国際通貨基金IMF)は22日、世界経済見通しを発表し、金融危機の影響で、世界経済が景気後退入りしたと初めて明記した。2009年の世界全体の国内総生産(GDP)成長率はマイナス1・3%と予測し、1月時点の見通し(0・5%増)を大幅に下方修正。日本も6・2%減と戦後最低水準に落ち込むとした。

 IMFは世界経済が「第2次世界大戦後で最も深刻な景気後退にある」と指摘。経済見通しは「前例がないほど不透明で大幅な下振れリスクが存在する」と警告、さらなる下方修正の可能性にも言及した。

第2次世界大戦後で最も深刻な景気後退にあるというのがIMFの現況判断です。だとすると、そこからいかに脱却するのか、景気回復の実効ある手立てがとられなくてはなりません。日本も最後最低水準に落ち込むという見通しですが、では麻生内閣がとろうとしている景気回復策が的確なものかどうか。

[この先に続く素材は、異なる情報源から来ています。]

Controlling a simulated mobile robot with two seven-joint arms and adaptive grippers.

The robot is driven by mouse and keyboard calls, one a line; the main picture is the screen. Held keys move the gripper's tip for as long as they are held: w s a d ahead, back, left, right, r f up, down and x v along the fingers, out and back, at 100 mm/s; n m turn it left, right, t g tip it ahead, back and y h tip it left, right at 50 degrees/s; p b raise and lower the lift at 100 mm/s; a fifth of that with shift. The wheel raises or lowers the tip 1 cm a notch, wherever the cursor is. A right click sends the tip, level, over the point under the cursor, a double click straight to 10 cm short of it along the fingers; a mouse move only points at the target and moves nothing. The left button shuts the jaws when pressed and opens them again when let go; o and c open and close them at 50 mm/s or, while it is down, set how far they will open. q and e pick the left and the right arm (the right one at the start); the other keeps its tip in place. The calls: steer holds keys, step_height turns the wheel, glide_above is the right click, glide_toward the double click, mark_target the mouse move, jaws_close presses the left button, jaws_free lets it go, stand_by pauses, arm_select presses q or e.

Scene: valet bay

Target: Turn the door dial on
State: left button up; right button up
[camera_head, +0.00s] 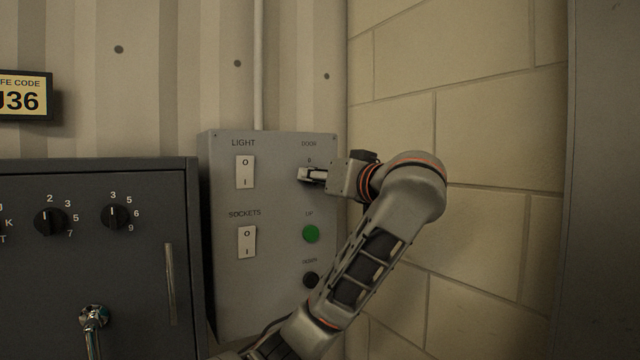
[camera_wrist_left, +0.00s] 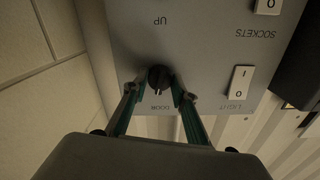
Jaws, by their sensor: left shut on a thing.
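The door dial (camera_wrist_left: 158,76) is a small black round knob on the grey control panel (camera_head: 265,310), below the DOOR label. The wrist view shows it upside down, with a small pale mark on the knob's side towards the DOOR label. My left gripper (camera_head: 303,174) reaches the panel from the right, and its fingers hide the dial in the head view. In the wrist view my left gripper (camera_wrist_left: 157,88) has one finger on each side of the dial and is shut on it. My right gripper is not in view.
The panel also has a LIGHT switch (camera_head: 245,172), a SOCKETS switch (camera_head: 247,242), a green UP button (camera_head: 311,233) and a black button (camera_head: 310,280) below the dial. A dark safe (camera_head: 130,280) stands left. A block wall (camera_head: 490,150) is close on the right.

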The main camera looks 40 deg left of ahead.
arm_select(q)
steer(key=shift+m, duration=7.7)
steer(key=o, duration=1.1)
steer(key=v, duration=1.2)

麻生内閣と与党がまとめた「経済危機対策」は総額15兆円を超える過去最大の規模。ところが、政府の宣伝にもかかわらず、世論調査によるかぎり評判は芳しくないようです。
結局、15兆円が何に使われるか、そこが見抜かれているからでしょう。庶民と中小企業にはお金が回らない。「経済危機対策」でうたわれているのは、高速道路・巨大港湾など大型工事に費やす2.6兆円。さんざん宣伝されているエコカー買い替えによる補助や省エネ家電購入の際のポイント還元でも、しだいにワーキングプア化する日本社会のなかで恩恵を受ける人の割合はいったいどれくらいになるというのか、疑問です。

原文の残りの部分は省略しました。